In dissenting reasons, Justice Rosalie Abella found that If the IRPA is interpreted properly, it does offer as generous a regime as does a habeas corpus application.
“I sympathize a bit with her dissent,” Anthony Navaneelan, a staff lawyer at the Refugee Law Office in Toronto and a member of the intervener Canadian Association of Refugee Lawyers, told Legal Feeds. He agrees that the Immigration Division should be able to look at all conditions of detention, which in today’s ruling the majority of the court found was beyond the scope of its normal review.
However, in habeas applications, “the burden is squarely on the government, not the applicant,” he says. Under IRPA, length of detention is just one factor to be considered, whereas in habeas applications, “if detention is considered to be lengthy and indeterminate, [the detainee] will almost certainly be released.”
Breed, who represented the respondent, calls the decision “extremely important for those lengthy detainees, where they struggle every month to get released, the case is not moving forward” and can now apply to superior courts for habeas corpus.

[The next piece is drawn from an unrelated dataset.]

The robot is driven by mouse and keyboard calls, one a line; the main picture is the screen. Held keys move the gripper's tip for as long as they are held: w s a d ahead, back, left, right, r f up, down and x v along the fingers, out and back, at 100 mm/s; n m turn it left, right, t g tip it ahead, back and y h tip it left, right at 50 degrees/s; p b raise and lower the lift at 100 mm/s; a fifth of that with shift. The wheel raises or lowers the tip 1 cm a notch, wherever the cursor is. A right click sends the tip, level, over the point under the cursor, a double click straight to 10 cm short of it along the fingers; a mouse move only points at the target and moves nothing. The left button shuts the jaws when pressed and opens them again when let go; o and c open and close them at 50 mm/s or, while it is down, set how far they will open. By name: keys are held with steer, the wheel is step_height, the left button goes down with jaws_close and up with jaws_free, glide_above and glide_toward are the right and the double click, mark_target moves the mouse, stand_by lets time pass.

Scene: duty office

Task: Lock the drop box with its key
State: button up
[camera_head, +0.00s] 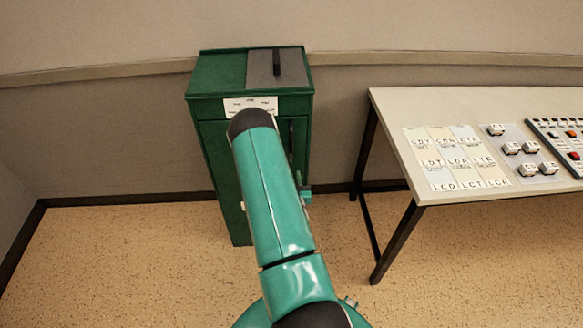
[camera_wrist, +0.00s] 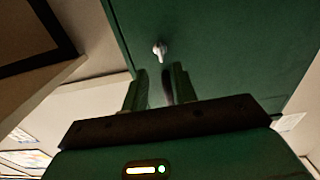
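The green drop box (camera_head: 222,72) stands against the back wall in the head view. My own arm covers much of its front there. In the wrist view its green front panel (camera_wrist: 230,45) fills the upper middle. A small pale metal piece (camera_wrist: 160,50), which looks like the key in its lock, sticks out of that panel. My gripper (camera_wrist: 160,70) has its two fingers apart, with the metal piece just beyond the tips, roughly in line with the gap. Nothing is visibly held. A dark grey strip shows between the fingers; I cannot tell what it is.
A table (camera_head: 388,105) with black legs stands to the right of the box. It carries a label chart (camera_head: 455,158), several small lettered blocks (camera_head: 512,148) and a control panel (camera_head: 560,135). The floor (camera_head: 110,265) to the left is clear.

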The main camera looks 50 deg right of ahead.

It’s also important that the Supreme Court found that “the Immigration Division does not have jurisdiction to look at conditions of detention,” but that the superior court judges can look at those. “I am very happy about that,” in part because in Calgary, and Alberta, immigration detention centres do not exist, and “my client was kept with criminals in high-security detention. He was only allowed out for an hour and a half per day. A detainee can now use habeas corpus to say this is not acceptable and reasonable.”
The most important aspect of the decision “is that habeas corpus is a fundamental right enshrined in the Charter, and it is now available to immigration detainees all over the country,” says Breed. Ontario courts have already been allowing habeas corpus applications since the 1989 appellate court decision in Peiroo v. Canada (Minister of Employment and Immigration) that established the second exception to habeas corpus applications in immigration detention cases.
“Now the Supreme Court has said ‘this is enshrined in our law and is available to immigration detainees,’” Breed says.